## Instructions to follow
Restate the whole of the material. Keep every word, and drop the pictures.

## Dataset section
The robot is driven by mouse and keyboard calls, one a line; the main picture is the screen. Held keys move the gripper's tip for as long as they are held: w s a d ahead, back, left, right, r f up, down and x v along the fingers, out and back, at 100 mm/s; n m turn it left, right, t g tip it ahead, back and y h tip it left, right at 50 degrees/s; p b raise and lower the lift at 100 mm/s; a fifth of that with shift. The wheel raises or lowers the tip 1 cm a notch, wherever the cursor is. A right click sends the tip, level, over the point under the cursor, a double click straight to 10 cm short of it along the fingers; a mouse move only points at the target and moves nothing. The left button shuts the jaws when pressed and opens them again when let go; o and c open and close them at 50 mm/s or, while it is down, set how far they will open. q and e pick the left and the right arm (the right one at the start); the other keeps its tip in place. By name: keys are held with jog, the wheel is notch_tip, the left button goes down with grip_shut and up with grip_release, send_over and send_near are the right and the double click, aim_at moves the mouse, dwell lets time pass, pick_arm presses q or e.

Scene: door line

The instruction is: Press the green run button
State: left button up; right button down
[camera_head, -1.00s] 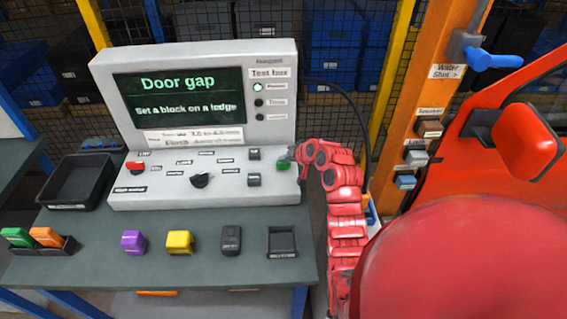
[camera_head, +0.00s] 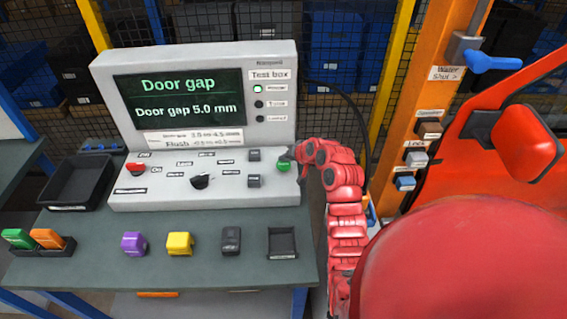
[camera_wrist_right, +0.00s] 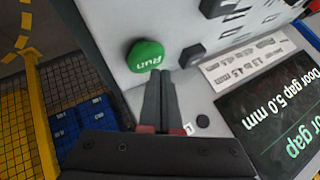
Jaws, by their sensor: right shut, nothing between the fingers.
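The green run button (camera_head: 283,166) sits at the right end of the test box's sloping panel. In the right wrist view the button (camera_wrist_right: 145,56) shows the word "Run". My right gripper (camera_head: 289,156) is shut and empty, with its tips at the button's edge. In the wrist view the shut fingertips (camera_wrist_right: 161,73) lie just beside the button's lower right side; I cannot tell whether they touch it. The test box (camera_head: 215,197) has a screen (camera_head: 190,97) reading "Door gap 5.0 mm". My left gripper is out of view.
A red button (camera_head: 136,169), a black knob (camera_head: 201,181) and small black switches share the panel. Purple (camera_head: 134,243) and yellow (camera_head: 180,243) blocks, a dark device (camera_head: 231,240) and trays stand on the bench. A red door (camera_head: 480,150) and orange post are at right.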

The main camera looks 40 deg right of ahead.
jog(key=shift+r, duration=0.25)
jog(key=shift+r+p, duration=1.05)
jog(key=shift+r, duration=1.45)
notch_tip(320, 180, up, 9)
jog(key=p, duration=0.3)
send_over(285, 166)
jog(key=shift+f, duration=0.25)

## Exercise output
The robot is driven by mouse and keyboard calls, one a line; the main picture is the screen. Held keys move the gripper's tip for as long as they are held: w s a d ahead, back, left, right, r f up, down and x v along the fingers, out and back, at 100 mm/s; n m turn it left, right, t g tip it ahead, back and y h tip it left, right at 50 degrees/s; p b raise and lower the lift at 100 mm/s; a fifth of that with shift. The wheel raises or lowers the tip 1 cm a notch, wherever the cursor is. A right click sends the tip, level, over the point under the cursor, a double click straight to 10 cm short of it along the fingers; a mouse move only points at the target and moves nothing. The left button shuts the jaws when pressed and opens them again when let go; o and c open and close them at 50 mm/s or, while it is down, set how far they will open. q and e pick the left and the right arm (the right one at the start); the other keeps its tip in place. By name: keys are held with jog, the wheel is notch_tip, the left button goes down with grip_shut and up with grip_release, send_over and send_near are the right and the double click, aim_at moves the mouse, dwell lets time pass, pick_arm presses q or e.

Scene: door line

The instruction is: Press the green run button
State: left button up; right button down
[camera_head, -1.00s] 
[camera_head, +0.00s] 
[camera_wrist_right, +0.00s] 
Jaws, by their sensor: right shut, nothing between the fingers.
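The green run button (camera_head: 283,166) sits at the right end of the test box's sloping panel. In the right wrist view the button (camera_wrist_right: 145,56) shows the word "Run". My right gripper (camera_head: 289,156) is shut and empty, with its tips at the button's edge. In the wrist view the shut fingertips (camera_wrist_right: 161,73) lie just beside the button's lower right side; I cannot tell whether they touch it. The test box (camera_head: 215,197) has a screen (camera_head: 190,97) reading "Door gap 5.0 mm". My left gripper is out of view.
A red button (camera_head: 136,169), a black knob (camera_head: 201,181) and small black switches share the panel. Purple (camera_head: 134,243) and yellow (camera_head: 180,243) blocks, a dark device (camera_head: 231,240) and trays stand on the bench. A red door (camera_head: 480,150) and orange post are at right.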

The main camera looks 40 deg right of ahead.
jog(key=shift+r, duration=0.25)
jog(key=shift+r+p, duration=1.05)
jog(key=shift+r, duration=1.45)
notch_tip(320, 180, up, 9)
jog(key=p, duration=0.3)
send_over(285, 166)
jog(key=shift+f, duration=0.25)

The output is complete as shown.